The research company urges Microsoft to accommodate corporations that bought into its Software Assurance program with the expectation of being able to upgrade free to the next version of Office and Windows. For many clients, those versions are expected to ship after their SA plans expire.
Microsoft will not offer "make goods" to companies that won't see new versions of Windows or Office before their long-term licensing plans expire, a Gartner analyst said Friday.

Press reports last week indicated that Microsoft might offer rebates to enterprises that had signed up for the Redmond, Wash. developer's Software Assurance plan, but which weren't going to see updates to Windows or Office. Nope, Gartner analyst Michael Silver wrote Friday on the research company's blog.

"[Microsoft] says it is discussing the situation on a one-to-one basis, but thus far, our reports indicate that Microsoft will not discuss the issue unless it is in the context of a new renewal," wrote Silver.

"Understandably, companies want satisfaction before they even think about renewing [SA]," he continued. "Does this fall into the realm of 'fool me once, shame on you, fool me twice, shame on me'?"

Microsoft has denied that corporate customers who bought into the three-year Software Assurance plan in September, October, and November 2003, will get any special consideration.

Under the Software Assurance licensing program, customers pay a set fee each year of a two- or three-year period; in exchange, they're allowed all upgrades to the covered product issued during that span.

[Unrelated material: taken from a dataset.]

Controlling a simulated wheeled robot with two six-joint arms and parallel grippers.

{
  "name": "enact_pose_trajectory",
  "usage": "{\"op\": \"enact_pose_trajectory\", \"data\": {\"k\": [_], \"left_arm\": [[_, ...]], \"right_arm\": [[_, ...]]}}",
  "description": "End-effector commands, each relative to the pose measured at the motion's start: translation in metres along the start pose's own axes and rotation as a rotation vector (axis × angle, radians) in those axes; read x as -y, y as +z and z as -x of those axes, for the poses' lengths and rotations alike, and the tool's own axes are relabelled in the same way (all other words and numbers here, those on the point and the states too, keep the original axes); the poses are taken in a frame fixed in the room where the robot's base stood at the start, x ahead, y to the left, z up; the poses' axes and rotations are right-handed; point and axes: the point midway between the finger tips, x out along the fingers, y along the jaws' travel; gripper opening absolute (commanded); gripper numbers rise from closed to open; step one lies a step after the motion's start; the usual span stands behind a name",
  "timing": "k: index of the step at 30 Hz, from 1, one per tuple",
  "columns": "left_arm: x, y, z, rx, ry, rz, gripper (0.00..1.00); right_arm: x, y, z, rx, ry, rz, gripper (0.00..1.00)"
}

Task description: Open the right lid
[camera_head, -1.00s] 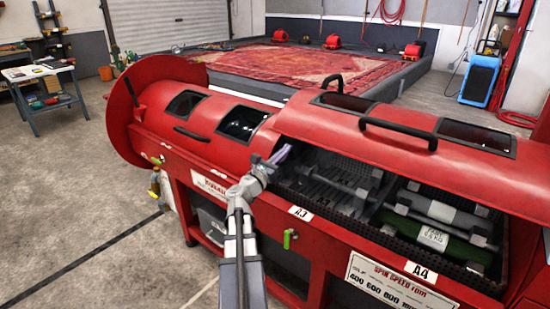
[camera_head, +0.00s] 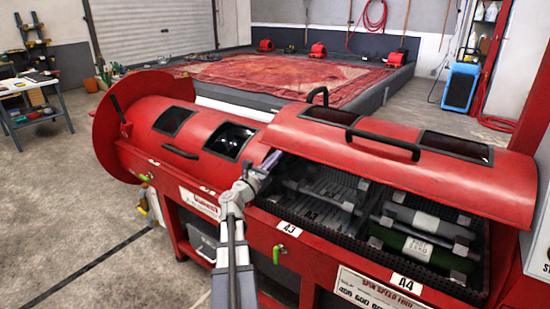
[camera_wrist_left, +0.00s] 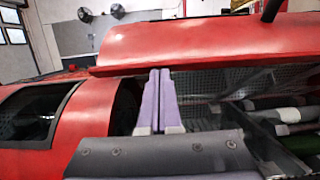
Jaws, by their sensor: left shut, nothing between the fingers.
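The right lid (camera_head: 405,165) is a curved red cover with a black handle (camera_head: 382,143) and dark windows. It stands raised, with the compartment below it exposed. My left gripper (camera_head: 270,160) is shut and empty at the lid's lower left corner. In the left wrist view, its two purple fingers (camera_wrist_left: 159,75) lie together, with their tips at the lower edge of the right lid (camera_wrist_left: 200,42). I cannot tell whether they touch it. The left lid (camera_head: 185,133) is down. My right gripper is not in view.
The open compartment (camera_head: 330,195) holds bars and a green roll with a white label (camera_head: 420,250). A green-handled valve (camera_head: 278,254) sticks out from the machine's front. A tool table (camera_head: 30,90) stands at far left.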

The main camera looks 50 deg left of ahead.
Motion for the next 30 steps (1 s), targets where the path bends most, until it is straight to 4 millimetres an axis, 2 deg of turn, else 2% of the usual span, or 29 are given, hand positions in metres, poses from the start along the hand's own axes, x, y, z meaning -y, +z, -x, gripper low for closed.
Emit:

Gartner's Silver noted that the situation is a new problem because while Microsoft doesn't specifically promise to deliver an update during a SA term, it's never gone more than three years between upgrades of Office. "Most customers made very clear to their sales people that there was no financial benefit for them to sign the agreement unless they were going to get a new version of Office," said Silver.

Silver urged Microsoft to fix SA "so new versions are not needed to attain ROI" for the expense, or alternately, fix the product development cycle to guarantee that new versions will be cranked out regularly.

Office 2007, the first update since Office 2003 was released in October 2003, was recently delayed by Microsoft. In June, the company said the release would be pushed back to a date "before the end of the year" for corporations, a change from the earlier October deadline it had given out.